Earlier this year, after a deadly shooting in Tel Aviv and a subsequent week-long manhunt for the Palestinian shooter, Israel launched a campaign to collect illegal arms in Palestinian towns. Later, it promoted a Palestinian police officer to deputy commissioner, making him the highest-ranking Muslim to ever serve in the Israeli police force, and putting him in charge of the new law and order drive in Palestinian communities.

The Israeli police force is currently recruiting an additional 1,500 Palestinian officers and holding outreach programmes to strengthen its ties to the Palestinian community.

Palestinian politician Aida Touma-Sliman, who heads the Israeli parliamentary committee on the status of women and gender equality, said that wasn’t enough. She noted that 15 women have been killed in the Ramle-Lod area in the past year, with only three men charged.

“What kind of message is given to the population and what kind of message is given to the perpetrators?” she asked. “You can kill and you will still go on free. And for the women it is a clear message from the police that nobody can protect you.”

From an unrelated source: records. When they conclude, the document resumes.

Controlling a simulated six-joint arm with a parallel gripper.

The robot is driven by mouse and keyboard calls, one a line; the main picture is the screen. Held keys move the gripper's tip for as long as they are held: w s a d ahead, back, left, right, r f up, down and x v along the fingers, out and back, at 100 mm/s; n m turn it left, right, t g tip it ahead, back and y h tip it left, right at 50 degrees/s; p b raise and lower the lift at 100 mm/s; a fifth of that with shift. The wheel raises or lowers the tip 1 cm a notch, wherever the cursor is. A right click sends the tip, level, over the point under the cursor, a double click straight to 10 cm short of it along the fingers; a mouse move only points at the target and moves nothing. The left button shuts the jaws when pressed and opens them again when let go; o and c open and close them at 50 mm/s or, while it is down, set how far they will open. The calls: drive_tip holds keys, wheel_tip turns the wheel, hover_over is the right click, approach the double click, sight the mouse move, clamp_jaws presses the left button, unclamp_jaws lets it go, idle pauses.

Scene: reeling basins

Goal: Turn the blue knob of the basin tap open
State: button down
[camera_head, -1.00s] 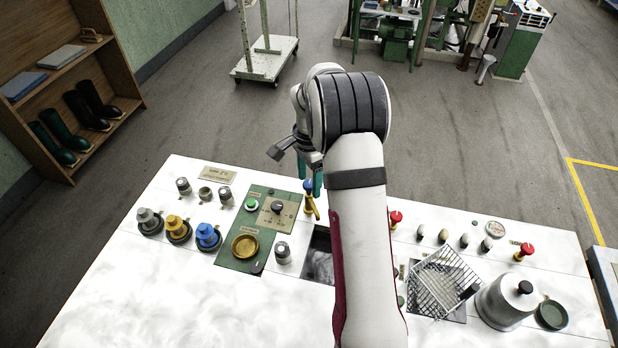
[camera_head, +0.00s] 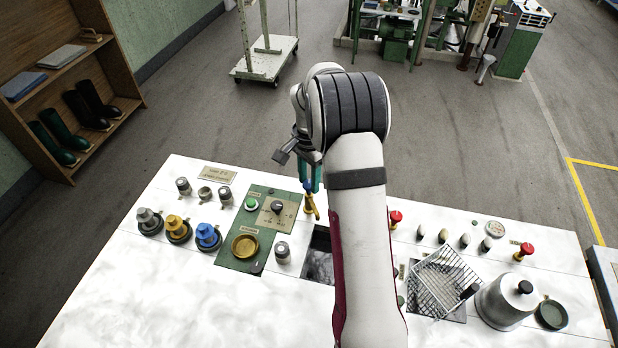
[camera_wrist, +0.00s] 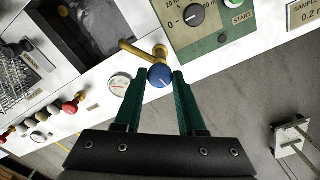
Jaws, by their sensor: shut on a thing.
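The basin tap (camera_head: 312,205) is a brass spout with a blue knob (camera_head: 308,187) on top, at the back edge of the white counter. In the wrist view the blue knob (camera_wrist: 160,77) sits between my green fingertips, with a pale mark on its face and the brass tap (camera_wrist: 140,52) beyond it. My gripper (camera_wrist: 159,78) is shut on the knob, one finger on each side. In the head view my gripper (camera_head: 310,182) reaches down over the knob from above, and its fingers partly hide the knob.
A dark basin (camera_head: 319,262) lies in front of the tap. A green panel (camera_head: 270,222) with a dial is to its left. A gauge (camera_wrist: 119,84) is close by the tap in the wrist view. A red knob (camera_head: 396,217) stands to the right, beyond my forearm.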

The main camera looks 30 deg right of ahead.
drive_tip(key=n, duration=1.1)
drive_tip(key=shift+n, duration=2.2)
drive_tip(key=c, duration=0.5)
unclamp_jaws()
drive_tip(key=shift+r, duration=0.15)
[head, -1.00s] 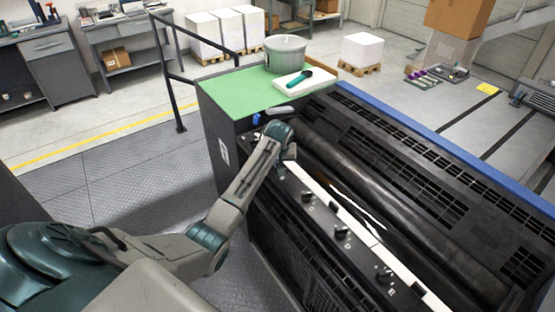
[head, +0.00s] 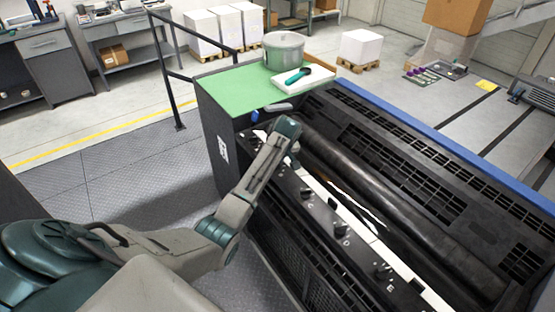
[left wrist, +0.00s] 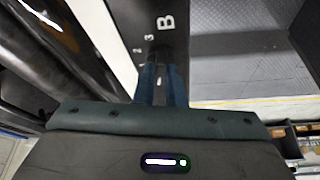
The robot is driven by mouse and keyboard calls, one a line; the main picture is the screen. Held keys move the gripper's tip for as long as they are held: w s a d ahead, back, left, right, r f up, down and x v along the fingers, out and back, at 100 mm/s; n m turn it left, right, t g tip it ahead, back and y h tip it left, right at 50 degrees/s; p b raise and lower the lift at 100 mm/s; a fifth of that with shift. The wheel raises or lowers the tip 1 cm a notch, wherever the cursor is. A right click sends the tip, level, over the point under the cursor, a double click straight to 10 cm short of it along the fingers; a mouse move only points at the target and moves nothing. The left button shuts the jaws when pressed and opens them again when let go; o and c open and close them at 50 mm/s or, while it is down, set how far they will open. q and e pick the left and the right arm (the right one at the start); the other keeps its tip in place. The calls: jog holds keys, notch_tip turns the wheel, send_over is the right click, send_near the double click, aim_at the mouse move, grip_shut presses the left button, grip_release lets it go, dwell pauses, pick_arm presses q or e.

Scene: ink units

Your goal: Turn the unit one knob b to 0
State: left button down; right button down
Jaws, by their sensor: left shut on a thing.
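My left gripper (left wrist: 162,72) reaches down onto the unit's black control strip (left wrist: 165,38). Its two dark blue fingers are shut on a small dark knob (left wrist: 160,77), mostly hidden between them; a short white mark shows there. A white letter B and the digits 3 and 2 are printed beside it on the strip. The knob's exact setting cannot be read. In the head view the gripper (head: 292,152) is at the far end of the strip, its fingertips hidden. My right gripper is not in view.
More black knobs (head: 341,229) stand along the strip nearer me. A long dark roller (head: 370,190) runs beside it. The green top (head: 232,90) beyond holds a grey pot (head: 284,50) and a white tray (head: 287,83) with a teal-handled tool.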

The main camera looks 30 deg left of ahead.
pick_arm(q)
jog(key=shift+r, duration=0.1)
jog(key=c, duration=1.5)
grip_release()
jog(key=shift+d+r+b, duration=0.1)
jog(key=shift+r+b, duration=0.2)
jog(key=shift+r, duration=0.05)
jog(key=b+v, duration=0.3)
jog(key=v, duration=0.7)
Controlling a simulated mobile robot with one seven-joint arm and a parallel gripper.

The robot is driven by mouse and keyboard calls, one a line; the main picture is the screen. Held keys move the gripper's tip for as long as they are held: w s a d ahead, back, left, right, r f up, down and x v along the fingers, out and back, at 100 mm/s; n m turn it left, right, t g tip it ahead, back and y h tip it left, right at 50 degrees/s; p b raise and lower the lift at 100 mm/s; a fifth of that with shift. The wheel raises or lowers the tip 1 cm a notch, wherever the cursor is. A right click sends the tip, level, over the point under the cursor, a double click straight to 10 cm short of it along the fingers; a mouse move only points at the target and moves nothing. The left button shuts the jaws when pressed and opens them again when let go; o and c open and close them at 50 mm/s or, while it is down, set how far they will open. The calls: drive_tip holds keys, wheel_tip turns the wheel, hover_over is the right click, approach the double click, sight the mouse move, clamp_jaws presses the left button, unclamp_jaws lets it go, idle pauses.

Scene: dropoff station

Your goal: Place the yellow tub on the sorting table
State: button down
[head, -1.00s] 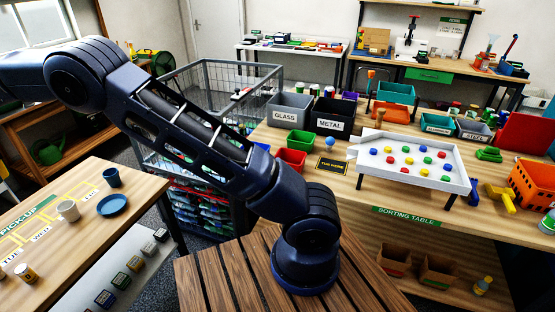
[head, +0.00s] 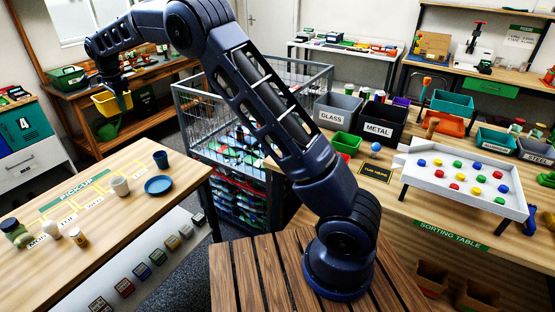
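The yellow tub (head: 106,105) hangs in the air at the upper left, above the near left table's far side. My gripper (head: 122,96) is at the tub's right wall and appears shut on it; the fingertips are small and partly hidden by the tub. The sorting table (head: 405,212) is at the right, with a green label on its front edge. A black mat with yellow lettering, TUB HERE (head: 376,172), lies on it with nothing on top. The tub is far from this table.
On the sorting table, a white tray of coloured pegs (head: 436,187) stands right of the mat; the GLASS bin (head: 333,115) and METAL bin (head: 378,130) stand behind it. A wire cage (head: 228,125) stands between the tables. The pickup table (head: 135,220) holds cups and a plate.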

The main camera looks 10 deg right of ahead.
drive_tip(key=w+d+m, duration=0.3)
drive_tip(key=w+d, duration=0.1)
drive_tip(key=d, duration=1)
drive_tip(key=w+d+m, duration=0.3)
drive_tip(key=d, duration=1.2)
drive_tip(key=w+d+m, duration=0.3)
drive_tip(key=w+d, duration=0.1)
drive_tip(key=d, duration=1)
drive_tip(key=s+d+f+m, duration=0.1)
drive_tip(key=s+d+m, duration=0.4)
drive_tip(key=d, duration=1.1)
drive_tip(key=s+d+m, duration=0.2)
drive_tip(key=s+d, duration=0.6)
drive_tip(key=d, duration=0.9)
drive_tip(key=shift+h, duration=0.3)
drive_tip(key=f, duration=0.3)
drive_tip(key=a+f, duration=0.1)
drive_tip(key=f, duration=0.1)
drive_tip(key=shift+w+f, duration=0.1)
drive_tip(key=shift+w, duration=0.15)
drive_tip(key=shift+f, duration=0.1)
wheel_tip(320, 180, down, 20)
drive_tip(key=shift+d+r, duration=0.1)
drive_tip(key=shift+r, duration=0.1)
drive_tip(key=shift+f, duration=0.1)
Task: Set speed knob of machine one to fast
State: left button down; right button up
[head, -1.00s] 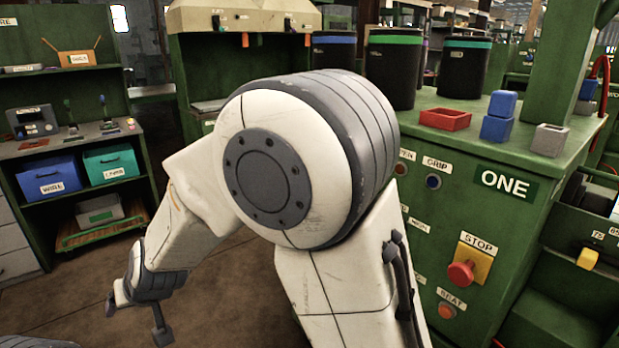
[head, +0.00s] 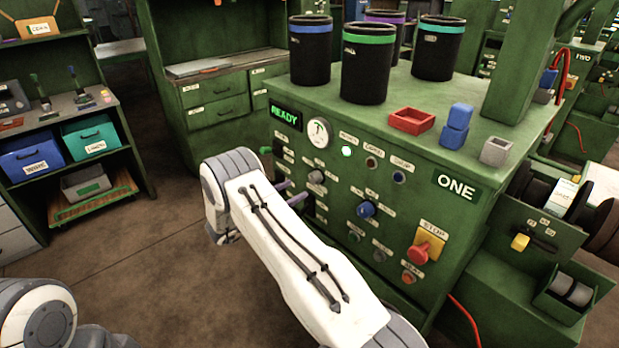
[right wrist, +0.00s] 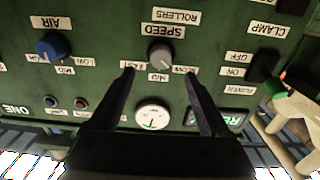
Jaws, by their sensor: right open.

In Abu-Sharkh’s case, the writing was on the wall. Her ex-husband, who had links to local criminal gangs, would beat her regularly, once breaking her arm and nose, and strangle her until she turned blue, said her mother, Majeda Abu-Sharkh. When they complained to police, the ex-husband threatened to kill Abu-Sharkh and gunmen opened fire at her family’s home.

Police briefly detained him after her killing but released him for lack of evidence.

“If it was a Jewish woman, the police would have found her killer in two hours,” Majeda Abu-Sharkh said, clutching pictures of her dead daughter. “Thank God, it is all over with now. She has gone to God and it is better for her there. She is resting.”